I recently started reading Cardinal Sarah’s latest book The Day is Now Spent, but I had to quit, for I’m spent. Why, oh why will he insist on everlastingly quoting Pope Francis? I got to page 97 and was about to swallow another Francis quotation, but I couldn’t. I chucked the book across the room instead.*
It’s not that what Sarah is quoting is controversial or bad. In fact, it’s just the opposite. Sarah goes out of his way to find decent quotations out of Francis’s mouth. (That had to take some time.) Then Sarah will go on pretending that he and Francis are on the same page, which just isn’t true.
For example, Sarah is arguing and calling for the reform of corrupt clergy. Just what has that to do with Francis? Nothing. In fact, Francis has only intentionally surrounded himself with very controversial and corrupt clergy. Let’s remember that Francis knew about Pope Benedict’s censure on Ex-Cardinal McCarrick, but that didn’t stop Francis from hobnobbing with McCarrick and sending him on a public mission to China.

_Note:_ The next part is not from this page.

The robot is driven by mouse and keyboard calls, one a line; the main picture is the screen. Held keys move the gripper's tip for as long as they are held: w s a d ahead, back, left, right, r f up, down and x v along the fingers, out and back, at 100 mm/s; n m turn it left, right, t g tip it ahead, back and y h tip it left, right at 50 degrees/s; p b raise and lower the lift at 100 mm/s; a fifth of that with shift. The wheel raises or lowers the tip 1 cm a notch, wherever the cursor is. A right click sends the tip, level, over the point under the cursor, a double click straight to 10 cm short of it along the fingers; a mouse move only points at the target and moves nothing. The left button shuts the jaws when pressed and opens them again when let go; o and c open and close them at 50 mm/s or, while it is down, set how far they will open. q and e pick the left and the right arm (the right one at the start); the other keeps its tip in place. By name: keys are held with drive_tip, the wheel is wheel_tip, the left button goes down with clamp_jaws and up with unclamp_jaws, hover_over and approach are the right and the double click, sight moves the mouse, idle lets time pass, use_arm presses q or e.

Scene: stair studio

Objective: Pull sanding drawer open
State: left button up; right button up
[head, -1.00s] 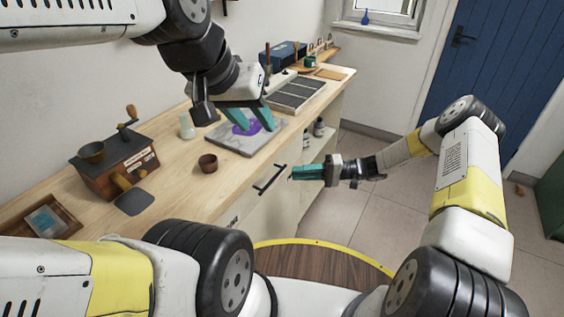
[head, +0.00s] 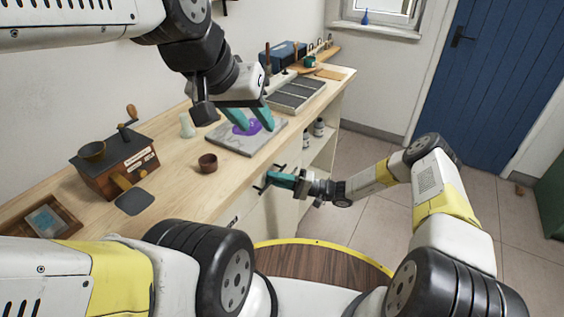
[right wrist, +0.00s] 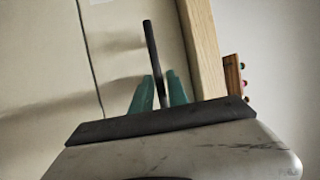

Let me repeat, it’s misleading to quote a conspicuously subversive man and pretend your minds are one. I don’t think these two men could be more different from each other. I’ll grant that Sarah probably has the sincerest of intentions, perhaps hoping that Francis is only naive or stupid or something, but I’m weary and done with it all. Why not quote someone with a clear track record of ousting corrupt clergy? Why not quote the Council of Trent on that?
Apparently I’m not the only one thinking these things either. If you want more, check out this article from Dr. Jeff Mirus at the CatholicCulture.org. I especially appreciate the second half of his article.
Parting Note on Sarah
Please note that I still would recommend Sarah’s God or Nothing and The Power of Silence. He’s got some pertinent and profound things to say, especially about the primacy of prayer and silence. (Not silence in the face of corruption, but rather silence as regards to the interior life.) Sarah also has a miraculous and astounding personal story of growing up in Africa.
Truly, you should read his first two books. I’ll warn you, though, he does quote Francis in both books, but it’s more forgivable, if you will, because these books were written earlier in Francis’s pontificate.
As it is, my book club is currently reading The Day Is Now Spent for November. I can’t wait to hear what these other ladies are going to say.
What Else Am I Reading?
Books in Brief
Recently I finished Gertrud Von Le Fort’s The Song of the Scaffold. This fictional novella is based on the real-life tragedy of the death of 16 Carmelites during the French Revolution. If you want a short, but moving read, I strongly recommend it.
The end, wherein the Carmelites are brought before the guillotine singing Veni Creator Spiritus, is very dramatic to say the least and inspired me to teach our children that ancient chant.
I also just finished a biography of J.R.R. Tolkien written by Humphrey Carpenter. This was a very enjoyable read, and I also recommend it, especially for you Lord of the Rings fans.
And lastly, I’m currently reading The Catholic Guide to Depression by Dr. Aaron Kheriaty. (No, I’m not suffering from depression.) I’m only a half of the way through, and I appreciate Dr. Kheriaty’s insights thus far. Perhaps I’ll post more on this book later.
Really, though, I can’t wait to read some more James Herriot. He’s light; he’s funny; he’s pre-Amazon Synod…
*Ok, fine. I didn’t actually chuck it across the room. If I would have, the children would have looked askance at me, for we have a rule about throwing books: No Throwing Books. It obviously damages them and anything else they might happen to hit, like their sisters.